### INSTRUCTIONS TO FOLLOW
Which lines hold the word "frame"? Copy each of them from the material.

--- Start ---

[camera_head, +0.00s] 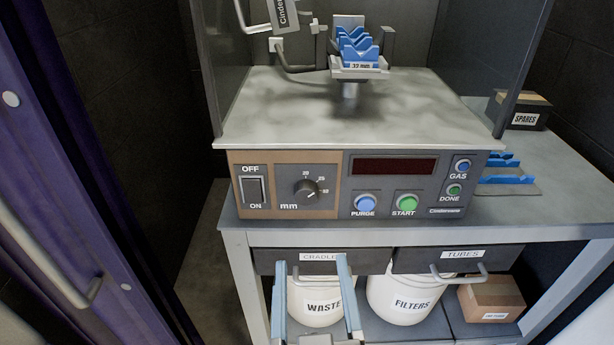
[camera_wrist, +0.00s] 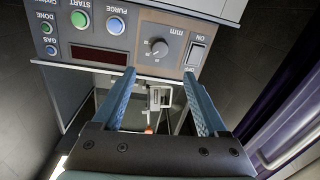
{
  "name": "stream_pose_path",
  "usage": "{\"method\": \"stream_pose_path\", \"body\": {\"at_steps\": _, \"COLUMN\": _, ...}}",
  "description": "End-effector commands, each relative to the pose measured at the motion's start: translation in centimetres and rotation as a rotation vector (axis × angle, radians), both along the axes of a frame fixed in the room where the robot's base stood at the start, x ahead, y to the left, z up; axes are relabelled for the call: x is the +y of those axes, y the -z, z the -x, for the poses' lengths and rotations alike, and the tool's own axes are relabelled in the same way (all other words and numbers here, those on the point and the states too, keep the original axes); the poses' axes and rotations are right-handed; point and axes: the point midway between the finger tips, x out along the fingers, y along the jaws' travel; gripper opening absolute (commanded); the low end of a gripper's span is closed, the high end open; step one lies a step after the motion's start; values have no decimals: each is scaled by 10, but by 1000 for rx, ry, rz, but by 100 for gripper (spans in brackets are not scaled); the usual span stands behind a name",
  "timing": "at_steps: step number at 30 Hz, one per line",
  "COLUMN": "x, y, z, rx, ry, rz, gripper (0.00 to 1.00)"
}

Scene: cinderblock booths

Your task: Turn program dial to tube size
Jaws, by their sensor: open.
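The program dial (camera_head: 306,190) is a black round knob on the brown left part of the machine's front panel, marked "mm". Numbers including 20 and 25 surround its upper right; its pointer is too small to read surely. In the wrist view the dial (camera_wrist: 158,47) shows upside down, beyond my fingertips. My gripper (camera_head: 313,266) is open and empty, below the panel in front of the drawers. It also shows in the wrist view (camera_wrist: 159,74), with the dial roughly between the two blue-grey fingers and apart from them. A blue cradle (camera_head: 359,52) on top carries a "32 mm" label.
An OFF/ON rocker switch (camera_head: 254,190) is left of the dial. A dark display (camera_head: 395,167) and PURGE (camera_head: 365,204) and START (camera_head: 406,203) buttons are right. Drawer handles (camera_head: 459,279) stick out below.

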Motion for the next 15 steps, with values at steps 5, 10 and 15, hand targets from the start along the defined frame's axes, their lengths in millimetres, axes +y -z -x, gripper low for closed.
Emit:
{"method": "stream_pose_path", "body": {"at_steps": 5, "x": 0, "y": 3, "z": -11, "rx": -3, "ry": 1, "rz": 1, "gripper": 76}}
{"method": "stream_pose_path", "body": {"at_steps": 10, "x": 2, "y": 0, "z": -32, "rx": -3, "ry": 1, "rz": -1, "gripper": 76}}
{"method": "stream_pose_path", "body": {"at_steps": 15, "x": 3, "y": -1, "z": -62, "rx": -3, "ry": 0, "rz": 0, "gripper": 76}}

--- End ---

### SOLUTION
  "description": "End-effector commands, each relative to the pose measured at the motion's start: translation in centimetres and rotation as a rotation vector (axis × angle, radians), both along the axes of a frame fixed in the room where the robot's base stood at the start, x ahead, y to the left, z up; axes are relabelled for the call: x is the +y of those axes, y the -z, z the -x, for the poses' lengths and rotations alike, and the tool's own axes are relabelled in the same way (all other words and numbers here, those on the point and the states too, keep the original axes); the poses' axes and rotations are right-handed; point and axes: the point midway between the finger tips, x out along the fingers, y along the jaws' travel; gripper opening absolute (commanded); the low end of a gripper's span is closed, the high end open; step one lies a step after the motion's start; values have no decimals: each is scaled by 10, but by 1000 for rx, ry, rz, but by 100 for gripper (spans in brackets are not scaled); the usual span stands behind a name",
Motion for the next 15 steps, with values at steps 5, 10 and 15, hand targets from the start along the defined frame's axes, their lengths in millimetres, axes +y -z -x, gripper low for closed.

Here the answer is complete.